Friday, April 2, 2010

Converging Ourselves To Death

Since being asked to deliver the keynote address at the Rocky Mountain Communication Association's annual conference, I've been gathering material and organizing my thoughts on their theme, "convergence." Here's a summary of the approach I envision for my 30 minute speech...

Having witnessed the varied articulations of postmodernity, the postwar rise of globalization, and the transformative integration of the internet into our daily lives, we share a unique opportunity to both define and critique what many call an Age of Convergence. After all, each of these forces -- uniting intellectual, economic, and technological trajectories -- contribute to the vanishing of formally sacrosanct divides between "high and low," "here and there," and "us and them." Still, all that is solid does not melt into air. Instead, as communication scholars and as human beings, we are compelled to consider the implications of convergence upon our roles and duties within an increasingly corporatized public sphere in which discourse that could possibly disrupt traditional modes of power becomes replaced by the babble of singularities.

Indeed, with apologies and appreciation to the late Neil Postman (whose germinal book, Amusing Ourselves to Death, inspires the title of my talk) my enthusiasm for this Age of Convergence must be defined as "guarded." As a shameless tourist of places and ideas, as a professor initially hired to teach courses on internet communication in Silicon Valley, and, of course, as a hopeless iPhone junkie, I recognize the opportunities that flow from our power to dive into oceans of data, where once we seemed trapped within lonely rivulets. And I accept both the efficiency and the serendipity of technologies that enable us to leap from node to node in a ubiquitous network that gathers all of human society into a shared structure and perception of mutual presence and potential interaction.
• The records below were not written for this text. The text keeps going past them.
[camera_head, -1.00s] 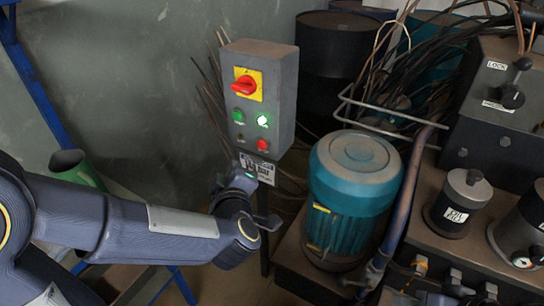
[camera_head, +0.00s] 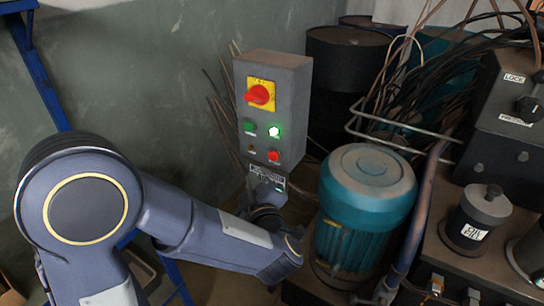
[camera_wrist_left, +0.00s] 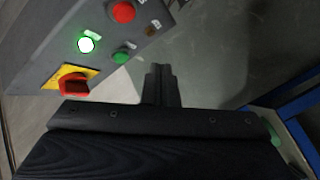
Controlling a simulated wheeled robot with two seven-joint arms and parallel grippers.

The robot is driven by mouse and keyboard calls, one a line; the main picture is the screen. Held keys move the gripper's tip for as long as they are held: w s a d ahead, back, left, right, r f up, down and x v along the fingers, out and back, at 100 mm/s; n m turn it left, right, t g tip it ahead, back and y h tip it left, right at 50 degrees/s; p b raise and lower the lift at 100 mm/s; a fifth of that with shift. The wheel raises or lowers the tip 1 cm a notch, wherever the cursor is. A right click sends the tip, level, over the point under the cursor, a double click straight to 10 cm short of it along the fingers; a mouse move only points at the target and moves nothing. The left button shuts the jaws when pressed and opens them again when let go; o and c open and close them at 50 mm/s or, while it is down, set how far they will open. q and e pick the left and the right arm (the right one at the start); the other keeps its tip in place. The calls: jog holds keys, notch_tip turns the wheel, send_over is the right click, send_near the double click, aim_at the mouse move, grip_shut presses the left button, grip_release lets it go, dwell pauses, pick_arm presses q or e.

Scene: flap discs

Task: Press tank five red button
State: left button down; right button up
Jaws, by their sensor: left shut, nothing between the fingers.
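A grey control box (camera_head: 290,105) stands upright on a post. The red button (camera_head: 273,156) is at its lower right; it also shows at the top of the left wrist view (camera_wrist_left: 123,12). Above it a lamp (camera_head: 274,132) glows green-white, beside a green button (camera_head: 249,126). A red rotary switch (camera_head: 259,94) sits on a yellow plate at the top. My left gripper (camera_head: 270,187) is just below the box, by its label, partly hidden by my wrist. In the left wrist view its fingers (camera_wrist_left: 160,75) are shut and empty, apart from the red button. My right gripper is out of view.
A teal motor (camera_head: 362,205) stands close to the right of my left wrist. A bent metal rail (camera_head: 400,131), cables and a dark machine (camera_head: 505,130) fill the right side. Dark drums (camera_head: 340,75) stand behind. The grey wall side on the left is fairly open.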

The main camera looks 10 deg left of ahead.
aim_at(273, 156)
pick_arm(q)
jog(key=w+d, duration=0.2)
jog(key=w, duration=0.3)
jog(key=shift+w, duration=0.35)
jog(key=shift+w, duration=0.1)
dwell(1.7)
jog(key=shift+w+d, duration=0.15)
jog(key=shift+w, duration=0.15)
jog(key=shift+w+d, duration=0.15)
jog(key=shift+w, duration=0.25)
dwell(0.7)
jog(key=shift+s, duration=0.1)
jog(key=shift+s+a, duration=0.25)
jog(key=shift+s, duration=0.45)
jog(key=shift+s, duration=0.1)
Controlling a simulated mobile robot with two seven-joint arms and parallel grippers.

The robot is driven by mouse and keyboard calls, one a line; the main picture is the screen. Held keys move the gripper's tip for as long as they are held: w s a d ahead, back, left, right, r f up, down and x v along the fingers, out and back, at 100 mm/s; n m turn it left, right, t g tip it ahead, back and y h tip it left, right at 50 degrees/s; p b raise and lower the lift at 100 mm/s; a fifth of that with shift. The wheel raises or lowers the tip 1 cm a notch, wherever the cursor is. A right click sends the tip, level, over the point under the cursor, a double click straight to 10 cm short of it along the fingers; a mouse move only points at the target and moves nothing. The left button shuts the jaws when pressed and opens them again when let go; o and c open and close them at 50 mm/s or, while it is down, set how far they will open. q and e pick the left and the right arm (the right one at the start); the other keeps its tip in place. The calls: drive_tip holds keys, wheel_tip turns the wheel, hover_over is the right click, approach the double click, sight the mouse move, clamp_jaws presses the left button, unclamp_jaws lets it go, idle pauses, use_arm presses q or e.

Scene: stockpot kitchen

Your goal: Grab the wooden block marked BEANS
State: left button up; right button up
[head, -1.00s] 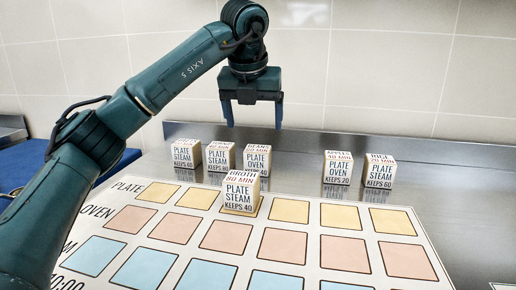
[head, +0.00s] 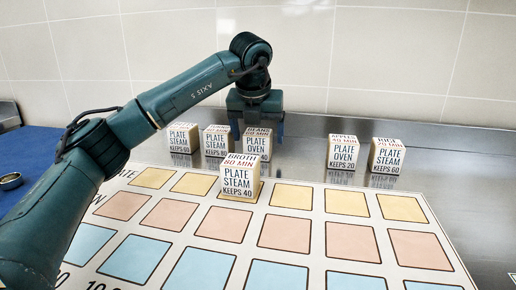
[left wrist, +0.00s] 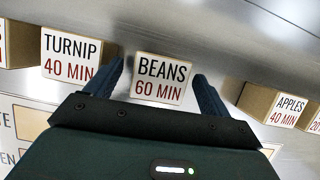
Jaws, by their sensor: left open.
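The BEANS block (head: 257,147) is a pale wooden cube with printed labels, standing on the steel counter behind the board. In the left wrist view its top (left wrist: 161,80) reads BEANS 60 MIN. My left gripper (head: 257,132) is open and points down just above it. In the left wrist view the left gripper's two fingers (left wrist: 158,85) lie on either side of the block, with a gap at each side. I cannot tell whether the fingertips are below its top. My right gripper is not in view.
The TURNIP block (head: 216,142) stands close on the left, with another block (head: 183,139) beyond it. The APPLES block (head: 342,153) and RICE block (head: 386,156) stand to the right. The BROTH block (head: 238,179) sits on the board (head: 301,234) in front. A tiled wall (head: 420,60) is behind.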

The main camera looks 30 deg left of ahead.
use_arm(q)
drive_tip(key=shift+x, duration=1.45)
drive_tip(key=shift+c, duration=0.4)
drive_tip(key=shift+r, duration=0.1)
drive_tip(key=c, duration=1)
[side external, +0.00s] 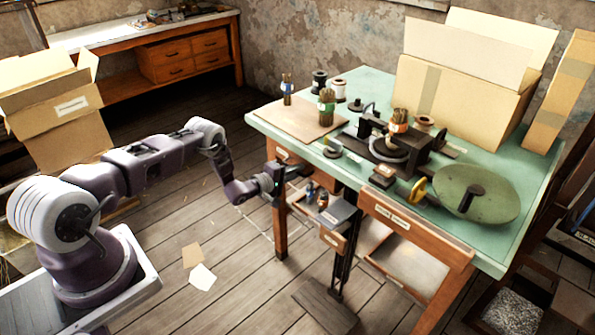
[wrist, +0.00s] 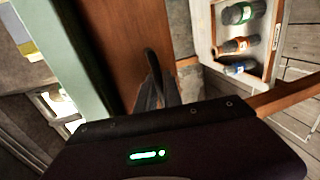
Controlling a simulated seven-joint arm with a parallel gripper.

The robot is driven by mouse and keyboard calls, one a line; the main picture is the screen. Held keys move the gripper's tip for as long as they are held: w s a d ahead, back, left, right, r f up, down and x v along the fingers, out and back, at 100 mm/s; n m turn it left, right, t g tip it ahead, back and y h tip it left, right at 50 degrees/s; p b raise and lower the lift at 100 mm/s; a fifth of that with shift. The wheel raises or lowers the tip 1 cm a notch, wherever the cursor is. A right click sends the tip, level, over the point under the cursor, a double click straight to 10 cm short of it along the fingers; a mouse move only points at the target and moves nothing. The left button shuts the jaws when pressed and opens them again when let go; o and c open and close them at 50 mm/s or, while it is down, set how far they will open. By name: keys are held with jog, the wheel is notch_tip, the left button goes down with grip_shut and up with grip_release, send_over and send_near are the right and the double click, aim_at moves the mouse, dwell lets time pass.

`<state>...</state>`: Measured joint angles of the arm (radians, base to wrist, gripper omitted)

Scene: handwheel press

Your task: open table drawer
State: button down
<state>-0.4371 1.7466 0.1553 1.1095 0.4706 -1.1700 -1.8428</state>
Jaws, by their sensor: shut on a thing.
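The green-topped table (side external: 365,90) has a wooden drawer front with a pale label (side external: 284,156) under its left edge. In the wrist view a brown wooden front (wrist: 118,45) lies beside the green table edge (wrist: 62,60). My gripper (side external: 285,172) is at this front, below the tabletop. In the wrist view my gripper (wrist: 162,88) is shut on a dark curved handle (wrist: 150,58) on the wood. The fingers and my gripper's body hide part of the handle. How far this drawer stands out is hard to tell.
An open tray with small bottles (side external: 322,200) stands just right of my gripper; the bottles (wrist: 240,14) also show in the wrist view. A labelled wooden front (side external: 393,217) is further right. The floor (side external: 240,250) left of the table is mostly clear.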

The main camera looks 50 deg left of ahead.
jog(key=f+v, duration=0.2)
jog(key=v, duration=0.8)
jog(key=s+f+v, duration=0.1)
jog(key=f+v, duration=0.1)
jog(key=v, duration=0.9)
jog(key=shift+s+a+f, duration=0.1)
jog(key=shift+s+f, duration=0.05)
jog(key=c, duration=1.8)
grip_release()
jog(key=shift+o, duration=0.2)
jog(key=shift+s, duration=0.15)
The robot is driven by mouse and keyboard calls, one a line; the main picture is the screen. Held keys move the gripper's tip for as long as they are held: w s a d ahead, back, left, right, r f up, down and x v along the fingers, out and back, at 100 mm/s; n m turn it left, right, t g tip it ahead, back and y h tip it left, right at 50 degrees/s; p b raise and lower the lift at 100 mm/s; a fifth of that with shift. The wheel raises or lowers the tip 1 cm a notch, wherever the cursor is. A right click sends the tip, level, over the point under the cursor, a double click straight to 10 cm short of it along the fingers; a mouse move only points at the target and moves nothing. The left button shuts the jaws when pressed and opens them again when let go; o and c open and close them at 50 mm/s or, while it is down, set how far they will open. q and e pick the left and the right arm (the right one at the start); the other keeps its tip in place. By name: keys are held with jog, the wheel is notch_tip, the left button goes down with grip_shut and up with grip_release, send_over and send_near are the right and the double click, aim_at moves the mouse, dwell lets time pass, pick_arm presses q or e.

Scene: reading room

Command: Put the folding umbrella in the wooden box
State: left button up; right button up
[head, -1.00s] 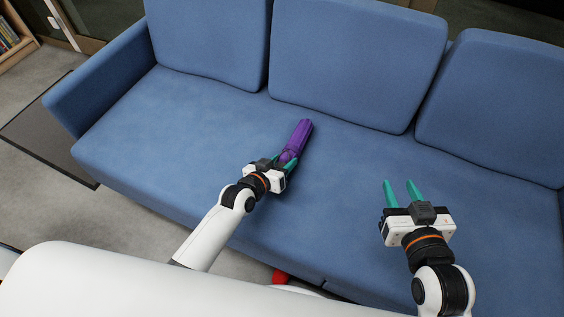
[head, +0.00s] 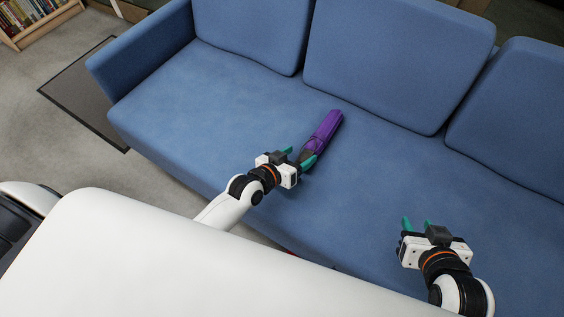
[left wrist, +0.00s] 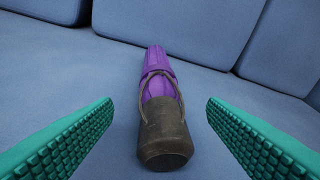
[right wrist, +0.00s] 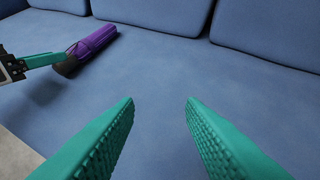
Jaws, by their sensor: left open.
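The folding umbrella (head: 324,131) is purple with a dark handle and lies on the blue sofa seat. My left gripper (head: 299,156) is open, with its teal fingers on either side of the handle end. In the left wrist view the dark handle (left wrist: 164,136) with its strap lies between the open fingers, apart from both, and the purple body points away. My right gripper (head: 416,224) is open and empty over the sofa seat to the right. The right wrist view also shows the umbrella (right wrist: 97,39) at upper left. No wooden box is visible.
The blue sofa (head: 200,100) has several back cushions behind the umbrella and an armrest (head: 140,47) at the left. A dark mat (head: 85,95) lies on the grey floor. A bookshelf (head: 38,18) stands at the upper left. The seat around the umbrella is clear.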

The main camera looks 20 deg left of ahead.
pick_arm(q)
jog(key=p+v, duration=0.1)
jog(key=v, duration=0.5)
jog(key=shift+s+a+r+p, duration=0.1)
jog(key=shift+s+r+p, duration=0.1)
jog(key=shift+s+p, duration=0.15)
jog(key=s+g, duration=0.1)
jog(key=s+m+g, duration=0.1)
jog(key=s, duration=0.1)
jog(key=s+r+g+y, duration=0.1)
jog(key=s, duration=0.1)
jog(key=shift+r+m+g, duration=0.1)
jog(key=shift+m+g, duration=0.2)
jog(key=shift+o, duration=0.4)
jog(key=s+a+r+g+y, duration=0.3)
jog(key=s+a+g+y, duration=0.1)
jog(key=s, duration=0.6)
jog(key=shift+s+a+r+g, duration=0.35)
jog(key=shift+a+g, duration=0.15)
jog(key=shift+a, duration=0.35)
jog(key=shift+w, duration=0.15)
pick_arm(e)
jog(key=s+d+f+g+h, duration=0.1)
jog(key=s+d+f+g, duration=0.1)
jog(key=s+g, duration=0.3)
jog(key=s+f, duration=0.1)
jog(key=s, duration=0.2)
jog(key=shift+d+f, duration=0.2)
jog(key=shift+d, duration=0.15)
Yet I encourage caution and some degree of existential forbearance before we plunge so deeply into that matrix that we lose sight of ourselves. Put another way, I suggest a middle-ground between globe-girdling convergence and the rearguard erection of solitary cathedrals set against the desert of the threatening Other. I offer this proposal in recognition of the need for physical and intellectual "locales" wherein we affirm the virtue of places marked by time and character. I emphasize here that places and people set apart, a necessarily revitalized notion of the sacred, need not cast us into towers of elitism, so long as we refine the purpose of our endeavors as humanistic first and opportunistic later. Toward that end, my talk considers one basic question designed to complicate the presumed pleasures of our ever-present, ever-conflated society: How may the communication studies professor working both in the classroom and within the broader marketplace of ideas make a unique and useful contribution to the world in this Age of Convergence?